En 1997, J’aime lire interrogeait les Français sur leurs lectures d’enfance à travers une grande enquête. Quels souvenirs en gardaient-ils ? Quels personnages les avaient marqués ? Que transmettaient-ils à leurs enfants ? Pour son 40e anniversaire, J’aime lire a de nouveau mené l’enquête. Vingt ans plus tard, qu’est-ce qui a changé ?
De 1997 à 2017…
En 1997, l’enquête du magazine J’aime lire avait permis de révéler de grandes tendances de société. La lecture des jeunes ne faisait notamment pas partie des préoccupations parentales, puisque 61 % des répondants révélaient que leurs parents ne s’occupaient pas vraiment de leurs lectures lorsqu’ils étaient enfants.
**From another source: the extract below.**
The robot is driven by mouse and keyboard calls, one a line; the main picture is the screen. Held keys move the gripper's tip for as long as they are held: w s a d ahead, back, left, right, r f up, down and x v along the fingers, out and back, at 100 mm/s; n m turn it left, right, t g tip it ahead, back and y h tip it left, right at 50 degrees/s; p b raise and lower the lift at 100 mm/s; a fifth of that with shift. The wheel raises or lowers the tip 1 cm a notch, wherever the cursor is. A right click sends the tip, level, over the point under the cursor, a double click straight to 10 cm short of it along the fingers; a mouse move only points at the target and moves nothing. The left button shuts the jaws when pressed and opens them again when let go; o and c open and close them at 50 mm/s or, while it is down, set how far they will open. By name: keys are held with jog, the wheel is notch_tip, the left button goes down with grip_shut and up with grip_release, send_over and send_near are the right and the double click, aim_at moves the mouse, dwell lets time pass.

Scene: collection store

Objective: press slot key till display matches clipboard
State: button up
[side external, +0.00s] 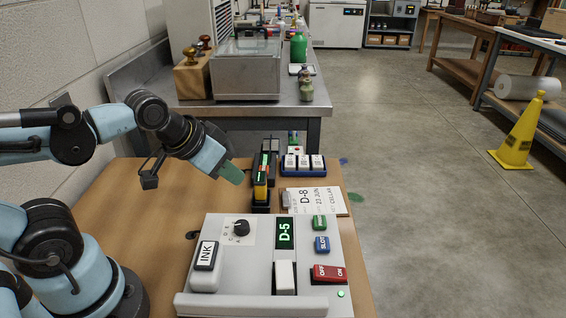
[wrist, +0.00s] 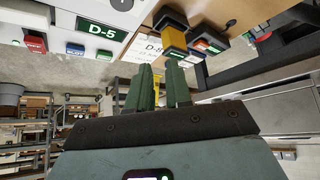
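The grey device (side external: 225,300) has a display (side external: 285,234) reading D-5; the wrist view shows the same reading on the display (wrist: 101,29). The blue slot key (side external: 322,244) is on the device's right side, below a green key (side external: 320,223); the slot key is also in the wrist view (wrist: 75,49). The clipboard paper (side external: 329,202) behind the device reads D-8, 23 JUN, CELLAR. My gripper (side external: 231,173) is raised above the table behind the device, left of the clipboard and apart from the slot key. In the wrist view its green fingers (wrist: 160,87) have a narrow, empty gap.
A red OFF/ON switch (side external: 330,273), a lit green lamp (side external: 341,293), a dial (side external: 241,228) and an INK block (side external: 206,255) are on the device. A yellow-and-black stamp (side external: 261,190) stands near my gripper. A blue tray (side external: 303,173) holds several white blocks behind the clipboard.

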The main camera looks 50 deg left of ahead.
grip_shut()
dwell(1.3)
Vingt ans plus tard, pour son 40e anniversaire, J’aime lire a souhaité reprendre le pouls des Français et a mené, avec l’aide de l’institut de sondage TNS Sofres, une enquête similaire. Que s’est-il passé en 20 ans ? L’importante offre éditoriale jeunesse a-t-elle permis de changer les habitudes de lecture ? Quels sont les nouveaux personnages qui ont marqué les lectures d’enfance des adultes d’aujourd’hui ? Les “parents 2.0” transmettent-ils d’avantage à leurs enfants leurs habitudes de lecture que la génération précédente ?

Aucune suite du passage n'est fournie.